## START SOURCE RECORDS
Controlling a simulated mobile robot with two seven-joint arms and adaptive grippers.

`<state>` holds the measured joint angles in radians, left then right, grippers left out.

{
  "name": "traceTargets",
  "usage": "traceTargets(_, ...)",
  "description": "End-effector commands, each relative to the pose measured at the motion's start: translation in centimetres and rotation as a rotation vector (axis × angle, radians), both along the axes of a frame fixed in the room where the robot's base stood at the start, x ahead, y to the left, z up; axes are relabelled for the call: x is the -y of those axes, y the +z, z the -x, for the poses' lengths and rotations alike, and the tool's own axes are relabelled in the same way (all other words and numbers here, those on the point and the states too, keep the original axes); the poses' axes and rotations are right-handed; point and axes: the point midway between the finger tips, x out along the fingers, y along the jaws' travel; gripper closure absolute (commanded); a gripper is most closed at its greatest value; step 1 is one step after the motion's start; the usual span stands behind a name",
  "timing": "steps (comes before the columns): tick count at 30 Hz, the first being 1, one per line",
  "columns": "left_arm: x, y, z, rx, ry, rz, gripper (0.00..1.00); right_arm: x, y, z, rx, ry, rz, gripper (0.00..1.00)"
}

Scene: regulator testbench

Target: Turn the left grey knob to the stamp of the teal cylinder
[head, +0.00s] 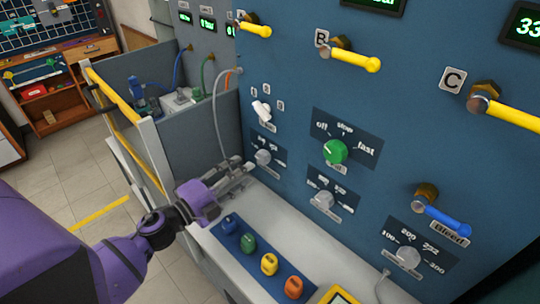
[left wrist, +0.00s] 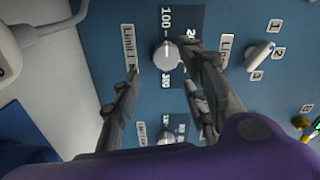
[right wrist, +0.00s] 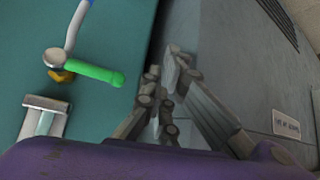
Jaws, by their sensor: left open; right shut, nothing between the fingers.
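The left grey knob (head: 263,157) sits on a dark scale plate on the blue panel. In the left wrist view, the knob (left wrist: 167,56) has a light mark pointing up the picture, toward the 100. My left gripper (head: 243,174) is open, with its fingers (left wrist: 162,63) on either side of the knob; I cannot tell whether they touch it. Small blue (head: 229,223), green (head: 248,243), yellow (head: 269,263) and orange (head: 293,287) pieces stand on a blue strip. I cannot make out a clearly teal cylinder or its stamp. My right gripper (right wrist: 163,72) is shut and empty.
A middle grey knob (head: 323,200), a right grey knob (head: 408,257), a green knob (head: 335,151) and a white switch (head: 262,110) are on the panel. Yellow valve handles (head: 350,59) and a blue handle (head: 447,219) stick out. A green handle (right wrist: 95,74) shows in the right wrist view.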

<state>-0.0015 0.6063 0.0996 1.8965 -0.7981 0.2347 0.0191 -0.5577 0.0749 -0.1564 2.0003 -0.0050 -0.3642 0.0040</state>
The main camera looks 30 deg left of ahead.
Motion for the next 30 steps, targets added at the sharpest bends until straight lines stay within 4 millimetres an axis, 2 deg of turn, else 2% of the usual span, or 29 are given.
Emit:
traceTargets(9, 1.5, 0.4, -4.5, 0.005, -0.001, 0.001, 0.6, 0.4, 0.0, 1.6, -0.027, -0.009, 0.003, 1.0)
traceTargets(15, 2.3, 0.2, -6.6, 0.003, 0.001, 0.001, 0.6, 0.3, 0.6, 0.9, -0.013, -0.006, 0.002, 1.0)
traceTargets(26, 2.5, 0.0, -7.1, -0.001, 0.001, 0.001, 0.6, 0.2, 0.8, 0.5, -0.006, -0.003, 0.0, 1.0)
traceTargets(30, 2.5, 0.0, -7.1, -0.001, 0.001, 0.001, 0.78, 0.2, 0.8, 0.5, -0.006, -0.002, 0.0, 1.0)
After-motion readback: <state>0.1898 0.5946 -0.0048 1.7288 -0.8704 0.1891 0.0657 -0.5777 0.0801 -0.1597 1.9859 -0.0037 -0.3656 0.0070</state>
## END SOURCE RECORDS
## START SOURCE RECORDS
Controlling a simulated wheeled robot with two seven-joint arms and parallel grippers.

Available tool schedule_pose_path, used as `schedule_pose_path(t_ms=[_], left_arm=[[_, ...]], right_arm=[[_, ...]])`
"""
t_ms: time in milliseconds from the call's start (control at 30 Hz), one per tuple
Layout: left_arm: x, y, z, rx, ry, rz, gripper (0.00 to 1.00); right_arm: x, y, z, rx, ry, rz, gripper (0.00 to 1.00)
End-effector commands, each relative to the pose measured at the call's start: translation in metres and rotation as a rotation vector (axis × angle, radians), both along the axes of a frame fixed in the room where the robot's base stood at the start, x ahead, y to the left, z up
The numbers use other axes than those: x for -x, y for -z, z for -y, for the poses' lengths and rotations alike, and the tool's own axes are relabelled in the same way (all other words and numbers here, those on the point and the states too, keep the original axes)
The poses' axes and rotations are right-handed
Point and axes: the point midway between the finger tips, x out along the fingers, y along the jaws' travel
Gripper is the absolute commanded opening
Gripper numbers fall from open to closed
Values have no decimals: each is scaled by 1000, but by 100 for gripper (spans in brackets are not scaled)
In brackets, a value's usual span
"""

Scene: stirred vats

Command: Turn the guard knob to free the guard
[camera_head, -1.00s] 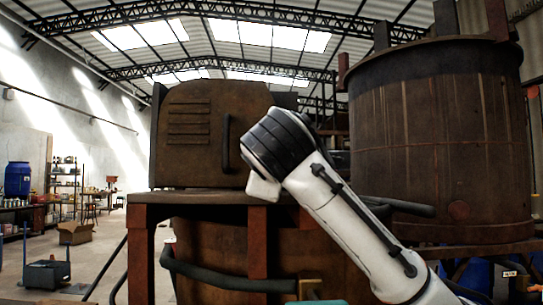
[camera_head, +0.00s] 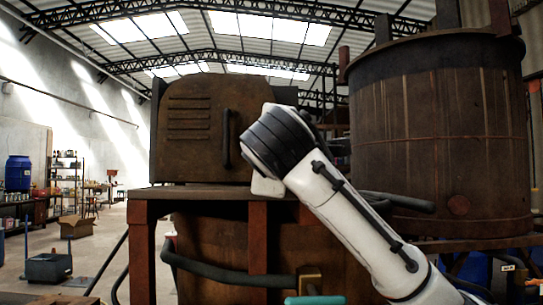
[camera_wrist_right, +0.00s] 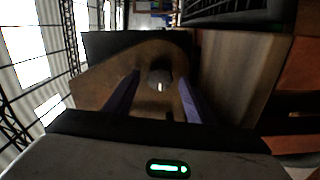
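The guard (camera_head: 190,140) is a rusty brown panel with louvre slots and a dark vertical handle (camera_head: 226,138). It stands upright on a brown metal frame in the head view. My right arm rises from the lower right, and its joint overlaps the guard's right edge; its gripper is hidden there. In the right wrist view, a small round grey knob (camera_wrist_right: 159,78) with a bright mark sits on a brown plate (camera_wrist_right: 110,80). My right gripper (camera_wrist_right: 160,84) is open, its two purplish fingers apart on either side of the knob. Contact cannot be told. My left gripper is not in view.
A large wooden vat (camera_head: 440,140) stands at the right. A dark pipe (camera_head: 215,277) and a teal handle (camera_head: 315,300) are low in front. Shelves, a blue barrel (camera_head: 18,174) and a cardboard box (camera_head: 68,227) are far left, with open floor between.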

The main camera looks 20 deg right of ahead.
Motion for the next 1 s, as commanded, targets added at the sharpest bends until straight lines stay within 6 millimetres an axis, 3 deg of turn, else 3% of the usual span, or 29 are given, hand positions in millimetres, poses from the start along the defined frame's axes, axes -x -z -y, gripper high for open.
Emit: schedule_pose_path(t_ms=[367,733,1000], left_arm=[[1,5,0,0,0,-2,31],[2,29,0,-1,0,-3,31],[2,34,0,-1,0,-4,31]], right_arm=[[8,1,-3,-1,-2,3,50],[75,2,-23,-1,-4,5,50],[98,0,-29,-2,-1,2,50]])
## END SOURCE RECORDS
## START SOURCE RECORDS
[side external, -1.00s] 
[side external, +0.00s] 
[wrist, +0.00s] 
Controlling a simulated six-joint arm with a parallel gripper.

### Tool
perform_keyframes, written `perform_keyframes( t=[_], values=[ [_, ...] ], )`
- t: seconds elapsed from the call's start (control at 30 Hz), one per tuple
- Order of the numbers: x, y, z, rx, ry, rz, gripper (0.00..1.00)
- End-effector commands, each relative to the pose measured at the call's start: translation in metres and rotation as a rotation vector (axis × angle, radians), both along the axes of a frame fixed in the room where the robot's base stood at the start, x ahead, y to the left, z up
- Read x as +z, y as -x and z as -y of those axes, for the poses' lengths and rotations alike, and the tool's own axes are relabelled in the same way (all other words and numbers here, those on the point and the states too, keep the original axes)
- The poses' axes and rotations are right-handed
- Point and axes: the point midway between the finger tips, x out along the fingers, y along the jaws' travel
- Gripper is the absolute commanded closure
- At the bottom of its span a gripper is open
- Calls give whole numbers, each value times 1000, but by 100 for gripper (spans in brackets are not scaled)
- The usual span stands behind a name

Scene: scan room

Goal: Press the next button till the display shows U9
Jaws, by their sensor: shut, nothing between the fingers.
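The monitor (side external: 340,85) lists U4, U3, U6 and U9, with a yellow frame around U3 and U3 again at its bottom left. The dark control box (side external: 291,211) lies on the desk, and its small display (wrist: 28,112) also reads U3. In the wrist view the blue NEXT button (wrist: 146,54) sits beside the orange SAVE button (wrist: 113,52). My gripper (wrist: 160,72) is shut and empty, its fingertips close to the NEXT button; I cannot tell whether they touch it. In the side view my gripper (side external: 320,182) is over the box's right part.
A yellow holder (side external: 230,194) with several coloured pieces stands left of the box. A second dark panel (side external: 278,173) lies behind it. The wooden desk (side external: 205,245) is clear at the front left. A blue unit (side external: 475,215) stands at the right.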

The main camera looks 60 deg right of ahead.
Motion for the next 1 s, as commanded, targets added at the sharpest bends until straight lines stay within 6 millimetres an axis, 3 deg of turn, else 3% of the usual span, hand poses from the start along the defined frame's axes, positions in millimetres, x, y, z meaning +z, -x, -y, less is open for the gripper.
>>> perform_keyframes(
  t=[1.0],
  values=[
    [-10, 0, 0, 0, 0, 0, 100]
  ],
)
## END SOURCE RECORDS
### GIVEN INSTRUCTION
Copy out each line of the material that holds the word "millimetres".

### EXERCISE OUTPUT
Motion for the next 30 steps, targets added at the sharpest bends until straight lines stay within 4 millimetres an axis, 2 deg of turn, else 2% of the usual span, or 29 are given.
Motion for the next 1 s, as commanded, targets added at the sharpest bends until straight lines stay within 6 millimetres an axis, 3 deg of turn, else 3% of the usual span, or 29 are given, hand positions in millimetres, poses from the start along the defined frame's axes, axes -x -z -y, gripper high for open.
Motion for the next 1 s, as commanded, targets added at the sharpest bends until straight lines stay within 6 millimetres an axis, 3 deg of turn, else 3% of the usual span, hand poses from the start along the defined frame's axes, positions in millimetres, x, y, z meaning +z, -x, -y, less is open for the gripper.

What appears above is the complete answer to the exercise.